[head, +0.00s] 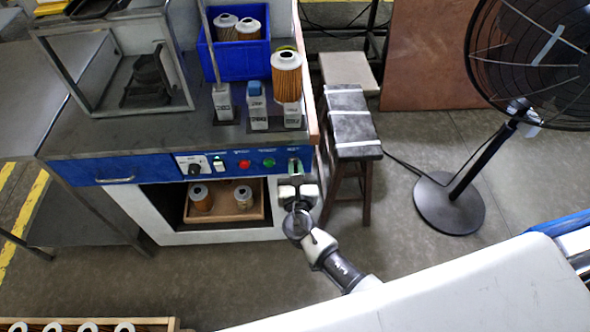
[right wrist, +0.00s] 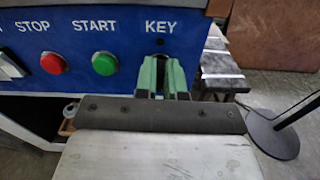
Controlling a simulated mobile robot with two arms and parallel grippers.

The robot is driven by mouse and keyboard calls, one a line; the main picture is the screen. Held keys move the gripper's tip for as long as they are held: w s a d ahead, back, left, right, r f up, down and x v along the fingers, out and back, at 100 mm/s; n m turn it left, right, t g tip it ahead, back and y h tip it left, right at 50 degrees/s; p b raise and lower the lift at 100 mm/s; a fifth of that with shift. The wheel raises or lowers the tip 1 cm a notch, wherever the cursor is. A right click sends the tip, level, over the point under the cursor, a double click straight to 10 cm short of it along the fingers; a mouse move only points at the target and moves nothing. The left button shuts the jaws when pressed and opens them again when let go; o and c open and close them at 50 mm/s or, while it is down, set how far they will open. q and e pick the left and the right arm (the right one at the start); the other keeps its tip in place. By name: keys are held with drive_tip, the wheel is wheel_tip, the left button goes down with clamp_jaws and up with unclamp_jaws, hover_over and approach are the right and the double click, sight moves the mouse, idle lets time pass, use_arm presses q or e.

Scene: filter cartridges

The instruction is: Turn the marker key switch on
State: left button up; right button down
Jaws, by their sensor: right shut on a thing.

*-*-*

Skip every picture and return the lines above from the top through the one that contains "Controlling a simulated".

[head, +0.00s] 
[right wrist, +0.00s] 
Controlling a simulated mobile robot with two arms and parallel grippers.

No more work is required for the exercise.